Stormy Markets Call for an Alternative Approach
Increased recession risk and volatile global markets will continue to challenge traditional investment strategies as we navigate the rest of 2022.
Soaring inflation has dominated investors’ concerns since the start of the year, and rising prices remain a major worry in many developed markets. Yet traders have now shifted their attention to the risk of recession, as central banks continue to raise rates aggressively, while economic growth is slowing.
If recession is not sufficient reason for concern, markets face further potential risks: corporate earnings estimates may continue to be downgraded as productivity wrestles with ongoing supply chain problems, rising costs and falling consumption.
An alternative course
This uncertain outlook complicates traditional investment strategies. As the first half of 2022 made clear, a conventional 60/40 allocation between stocks and bonds did not deliver the kind of returns investors have come to expect – and offers little protection when both equities and fixed income are equally susceptible to extreme volatility. At BNP Paribas Wealth Management, we remain neutral overall on equities and credit as an asset class as we await a further potential reduction in uncertainty.

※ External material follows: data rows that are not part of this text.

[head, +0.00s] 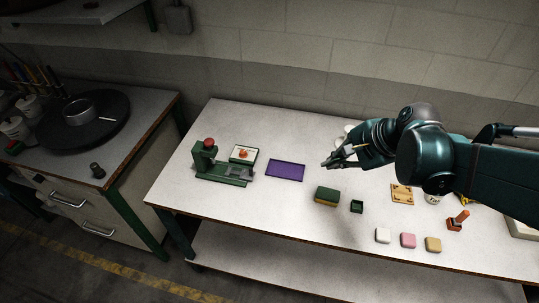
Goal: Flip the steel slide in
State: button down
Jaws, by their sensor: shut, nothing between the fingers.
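A green press (206,158) with a red knob on top stands at the left end of the white table. Its low green base runs to the right, and a grey steel slide (238,173) lies along that base, apart from the upright. Fine detail of the slide is too small to tell. My gripper (326,164) hangs over the middle of the table, to the right of the press and the purple tray. Its fingers are shut and hold nothing. It is well apart from the slide.
A purple tray (286,171) lies between the press and my gripper. A white-topped green block (243,154) with an orange piece sits behind the slide. A green-and-yellow sponge (327,195), a small green box (357,207) and coloured blocks (408,240) lie in front and right.

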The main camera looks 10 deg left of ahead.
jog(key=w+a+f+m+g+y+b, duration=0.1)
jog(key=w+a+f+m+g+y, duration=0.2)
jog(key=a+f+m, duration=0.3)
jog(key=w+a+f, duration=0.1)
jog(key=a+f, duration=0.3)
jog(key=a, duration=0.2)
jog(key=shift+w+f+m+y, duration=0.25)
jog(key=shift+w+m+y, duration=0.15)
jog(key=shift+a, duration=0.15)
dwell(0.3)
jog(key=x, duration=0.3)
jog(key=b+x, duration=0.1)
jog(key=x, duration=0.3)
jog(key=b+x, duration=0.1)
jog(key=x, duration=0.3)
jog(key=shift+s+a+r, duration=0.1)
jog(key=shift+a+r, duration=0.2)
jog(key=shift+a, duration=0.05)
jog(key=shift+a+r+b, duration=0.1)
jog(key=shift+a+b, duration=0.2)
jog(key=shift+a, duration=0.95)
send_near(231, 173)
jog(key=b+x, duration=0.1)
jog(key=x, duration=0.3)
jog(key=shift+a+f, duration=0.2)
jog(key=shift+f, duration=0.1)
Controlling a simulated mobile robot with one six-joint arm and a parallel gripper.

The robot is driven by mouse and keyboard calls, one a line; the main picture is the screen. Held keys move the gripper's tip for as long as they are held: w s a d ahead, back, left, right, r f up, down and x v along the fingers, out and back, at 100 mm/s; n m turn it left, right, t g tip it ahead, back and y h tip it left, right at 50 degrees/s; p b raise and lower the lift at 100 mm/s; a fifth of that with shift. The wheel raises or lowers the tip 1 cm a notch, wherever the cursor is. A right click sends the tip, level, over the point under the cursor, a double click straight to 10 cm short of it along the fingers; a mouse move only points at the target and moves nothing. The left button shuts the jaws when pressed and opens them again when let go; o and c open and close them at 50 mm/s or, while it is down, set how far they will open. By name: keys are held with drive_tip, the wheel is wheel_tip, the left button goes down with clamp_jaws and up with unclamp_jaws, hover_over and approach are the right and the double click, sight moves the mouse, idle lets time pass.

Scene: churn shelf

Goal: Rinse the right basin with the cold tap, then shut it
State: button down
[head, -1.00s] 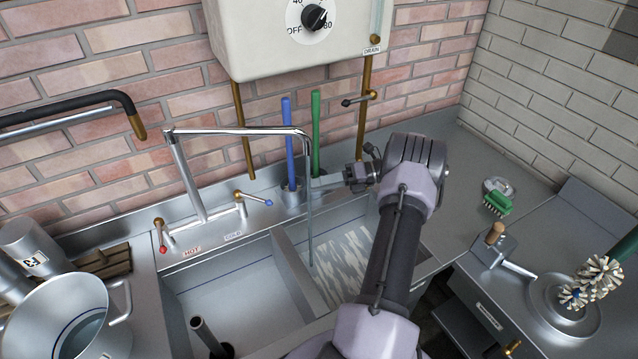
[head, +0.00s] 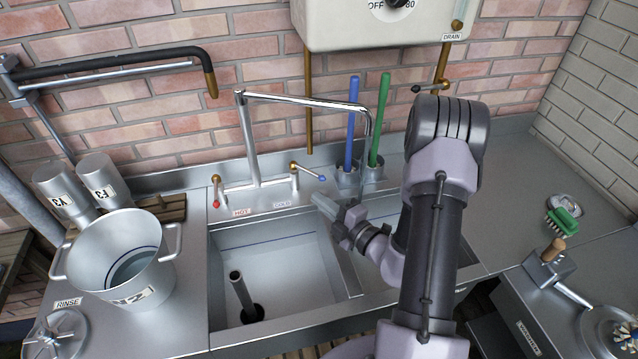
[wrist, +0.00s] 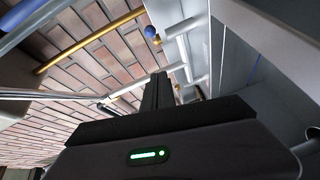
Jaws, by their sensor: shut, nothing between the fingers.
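The cold tap (head: 307,172), with a brass hub and a blue-tipped lever, stands behind the basins beside the spout. Its blue knob (wrist: 150,32) shows in the wrist view, beyond my fingers. My gripper (head: 322,203) is shut and empty, just in front of and below the blue tip; I see no clear contact. The spout (head: 300,102) reaches rightward, and a thin vertical line hangs from its end; I cannot tell whether this is pipe or water. The right basin (head: 371,284) is mostly hidden by my arm, and its floor cannot be judged.
The left basin (head: 290,270) holds an upright standpipe (head: 240,292). The red-tipped hot tap (head: 216,192) is left of the spout. Blue (head: 350,125) and green (head: 380,120) handles stand behind the basins. A steel pot (head: 125,258) occupies the left counter.

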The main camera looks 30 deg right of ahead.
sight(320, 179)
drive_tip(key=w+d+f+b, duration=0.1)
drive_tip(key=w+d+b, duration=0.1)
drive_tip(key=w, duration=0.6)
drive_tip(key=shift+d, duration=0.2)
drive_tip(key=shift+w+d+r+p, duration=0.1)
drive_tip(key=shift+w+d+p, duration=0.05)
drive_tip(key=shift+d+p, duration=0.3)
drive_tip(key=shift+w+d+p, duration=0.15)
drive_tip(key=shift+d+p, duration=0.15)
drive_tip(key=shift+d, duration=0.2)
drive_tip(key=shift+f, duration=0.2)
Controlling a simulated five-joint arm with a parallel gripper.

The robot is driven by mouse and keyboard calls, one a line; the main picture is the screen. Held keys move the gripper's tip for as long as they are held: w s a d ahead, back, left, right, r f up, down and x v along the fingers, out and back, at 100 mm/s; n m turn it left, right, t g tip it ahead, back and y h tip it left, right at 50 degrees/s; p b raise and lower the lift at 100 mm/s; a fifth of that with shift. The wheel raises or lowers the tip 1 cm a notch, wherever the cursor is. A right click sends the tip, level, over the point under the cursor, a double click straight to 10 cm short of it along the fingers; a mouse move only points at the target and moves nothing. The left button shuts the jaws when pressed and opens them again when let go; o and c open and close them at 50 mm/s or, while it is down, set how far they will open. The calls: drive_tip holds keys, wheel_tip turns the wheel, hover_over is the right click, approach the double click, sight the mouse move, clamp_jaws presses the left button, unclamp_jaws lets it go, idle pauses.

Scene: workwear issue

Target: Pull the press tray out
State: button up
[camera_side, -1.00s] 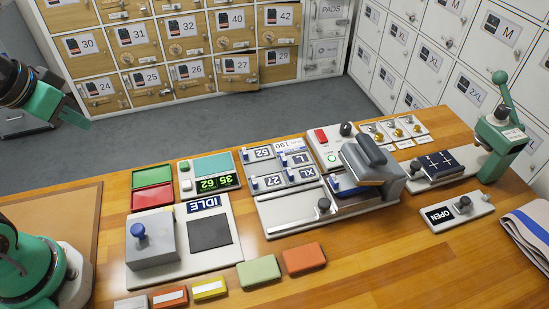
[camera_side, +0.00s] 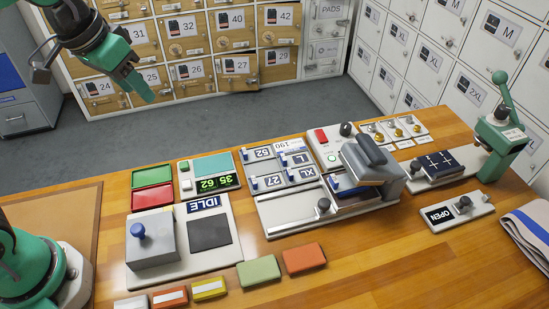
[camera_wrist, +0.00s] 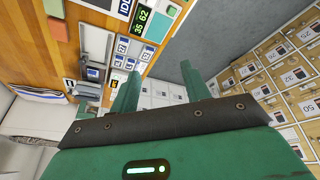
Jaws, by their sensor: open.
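The press (camera_side: 391,178) stands near the middle of the bench, with a grey arched body and a dark handle on top. Its tray (camera_side: 345,208) lies low at the front, partly under the press head, with a black knob (camera_side: 323,205) at its left. Something blue shows at the tray's edge, but most of its surface is hidden. My gripper (camera_side: 148,94) is high at the upper left of the side view, far from the press. In the wrist view its two green fingers (camera_wrist: 160,70) stand apart with nothing between them.
A grey box with a blue knob (camera_side: 138,232) and an IDLE sign stands left of the press. Coloured blocks (camera_side: 258,271) lie along the front. A green lever press (camera_side: 499,140) and an OPEN panel (camera_side: 458,211) are at the right.

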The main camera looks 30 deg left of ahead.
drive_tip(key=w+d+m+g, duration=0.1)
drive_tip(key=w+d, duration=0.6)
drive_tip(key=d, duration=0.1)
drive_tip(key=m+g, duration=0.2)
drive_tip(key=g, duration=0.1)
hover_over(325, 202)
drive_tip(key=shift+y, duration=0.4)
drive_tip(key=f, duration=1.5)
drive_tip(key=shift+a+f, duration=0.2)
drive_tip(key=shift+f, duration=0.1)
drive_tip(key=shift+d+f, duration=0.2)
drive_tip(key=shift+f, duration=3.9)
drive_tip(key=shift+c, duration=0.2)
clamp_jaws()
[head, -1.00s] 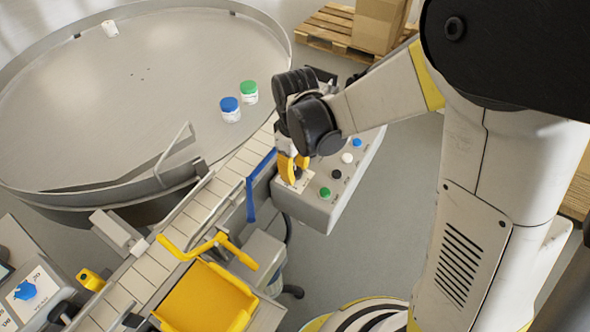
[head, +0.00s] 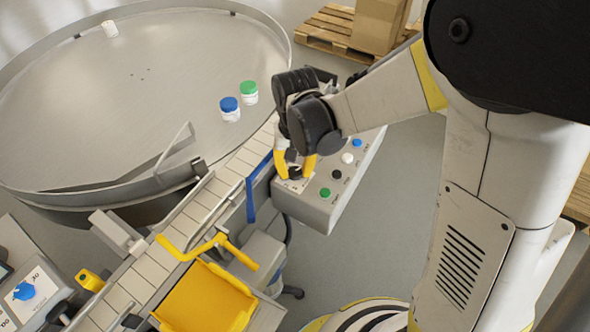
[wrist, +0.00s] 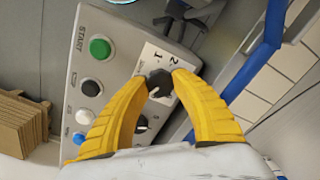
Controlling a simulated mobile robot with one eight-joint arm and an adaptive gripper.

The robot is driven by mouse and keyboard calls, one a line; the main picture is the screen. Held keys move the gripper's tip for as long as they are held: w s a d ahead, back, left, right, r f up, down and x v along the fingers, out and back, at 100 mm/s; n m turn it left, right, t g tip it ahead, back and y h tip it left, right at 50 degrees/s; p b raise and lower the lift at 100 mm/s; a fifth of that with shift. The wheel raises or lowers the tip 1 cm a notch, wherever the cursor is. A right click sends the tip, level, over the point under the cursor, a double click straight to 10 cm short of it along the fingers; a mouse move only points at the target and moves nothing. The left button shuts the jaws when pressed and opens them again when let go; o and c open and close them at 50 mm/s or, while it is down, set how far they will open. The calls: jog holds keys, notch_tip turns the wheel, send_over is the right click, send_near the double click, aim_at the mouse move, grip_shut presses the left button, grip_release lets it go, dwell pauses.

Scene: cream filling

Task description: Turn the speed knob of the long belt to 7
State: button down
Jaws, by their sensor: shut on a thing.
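The grey control box (head: 318,208) stands beside the conveyor with a row of buttons and a white label plate. In the wrist view, a black knob (wrist: 160,84) sits on that plate, with the digits 1 and 2 printed by it. A white mark shows on the knob's lower side; its exact reading cannot be told. My gripper (head: 295,174) is shut on this knob, one yellow fingertip on each side; it also shows in the wrist view (wrist: 160,80). A second black knob (wrist: 142,123) with a white mark lies between the fingers, nearer the palm.
A green START button (head: 325,193), a black button (head: 337,174), a white one (head: 347,157) and a blue one (head: 358,143) line the box. A blue rail (head: 250,195) and the slatted belt (head: 212,198) run close on the left. Lidded jars (head: 230,108) stand on the round table.

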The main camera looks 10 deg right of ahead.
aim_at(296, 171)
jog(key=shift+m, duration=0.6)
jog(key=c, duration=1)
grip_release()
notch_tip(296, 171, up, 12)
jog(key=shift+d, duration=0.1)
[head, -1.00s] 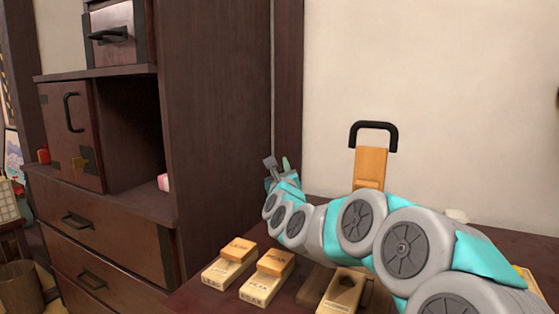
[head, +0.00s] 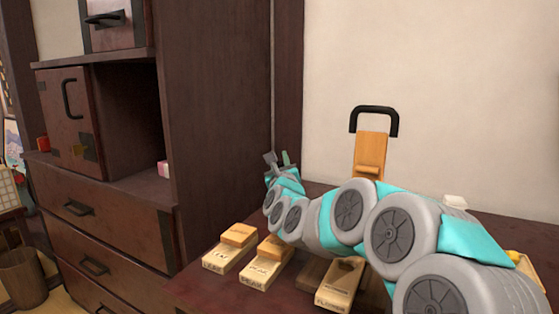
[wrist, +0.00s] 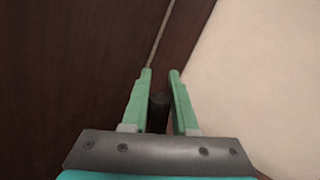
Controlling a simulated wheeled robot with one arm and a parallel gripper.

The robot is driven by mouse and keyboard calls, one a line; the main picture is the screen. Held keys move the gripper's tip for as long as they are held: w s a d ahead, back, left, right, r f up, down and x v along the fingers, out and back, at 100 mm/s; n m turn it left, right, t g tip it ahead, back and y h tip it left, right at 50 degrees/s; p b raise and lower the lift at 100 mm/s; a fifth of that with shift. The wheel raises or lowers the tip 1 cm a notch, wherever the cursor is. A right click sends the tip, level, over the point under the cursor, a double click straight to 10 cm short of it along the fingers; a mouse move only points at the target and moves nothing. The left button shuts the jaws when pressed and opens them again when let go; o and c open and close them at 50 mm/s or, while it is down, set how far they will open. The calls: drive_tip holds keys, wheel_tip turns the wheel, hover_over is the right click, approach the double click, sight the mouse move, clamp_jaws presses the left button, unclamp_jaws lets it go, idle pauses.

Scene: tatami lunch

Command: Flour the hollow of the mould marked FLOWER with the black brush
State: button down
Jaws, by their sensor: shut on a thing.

However, globally, an allocation to alternative asset classes is becoming increasingly important for investors who want to meet certain return objectives without taking excessive risks. Many investors are underweight this asset class after the historical bull market in bonds and equities.
Asian investors are at the early stage of this journey, but many are now beginning to consider alternative strategies to buttress their portfolios aiming to improve long-term returns. The negative performance of both fixed income and equities in the first half of this year also bolsters the case for private markets.
Private equity (PE) and private real estate investments are especially relevant in times of stress. Because of their longer investment horizons, meaning they are not as liquid as equities and bonds, PE and real estate funds are less susceptible to short-term volatility and able to take advantage of distressed asset prices when times are tough.
PE funds have shown to consistently outperform public markets over time. According to McKinsey, PE funds were again the best performing private asset class in 2021 with a pooled internal rate of return (IRR) of 27% and assets under management reaching an all-time high of $6.3 trillion.
A ship for all seasons
Interest in these products has grown steadily as more clients realise the value and potential performance this asset class may deliver. Innovations such as ‘semi-liquids’ – for example private real estate investment trusts (REITs) – have also brought this asset class to the attention of investors who are otherwise opposed to being locked up for 7-10 years in traditional, illiquid alternative funds.
In the PE sector, leveraged buyout funds have proven to deliver consistent returns in all weathers, making them a popular addition to core portfolios. In today’s uncertain climate, many investors are also looking to add satellite allocations to thematic funds, such as private real estate or infrastructure funds.
These are defensive strategies that offer some protection against inflation and an economic downturn. High-quality commercial properties, for instance, give landlords have the potential to pass on increased costs to their tenants, while essential infrastructure such as energy, telecommunications and transport tends to deliver cash flows that are more predictable, stable and typically indexed to inflation.
For these reasons, real estate and infrastructure assets remained sought-after among institutional investors in the first half of 2022, accounting for 10% of global M&A by value, according to Dealogic data.
Riding out the storm
In Asia, the percentage of investors with an allocation to private markets remains low relative to other regions. This, however, is slowly changing as more investors gain an understanding of the products and the potential returns on offer. The recent performance of conventional equity and fixed income portfolios is also raising demand for other options.
While this volatile year underlines the appeal of private markets, the uncertain economic outlook makes it hard for investors to commit to any investment that requires a long lock-up period. However, it is worth bearing in mind that funds launched in an economic slowdown tend to be the better performing in the longer run, as they are able to acquire assets at a lower price.
Faced with such an uncertain outlook for global markets, investors may be tempted to wait on the sidelines and seek shelter from further market storms. Inflation, however, is sure to eat away at a cash-heavy portfolio, and there is an opportunity cost to being underinvested when markets eventually recover.
There is no way to predict what lies ahead for investment markets – but while uncertainty and volatility persist, assets that provide an additional balance between stability and returns are worth considering. In many ways, they can offer the safe haven investors seek during adverse conditions. Alternative investments offer a practical way to stay invested without being buffeted by volatility in the public markets.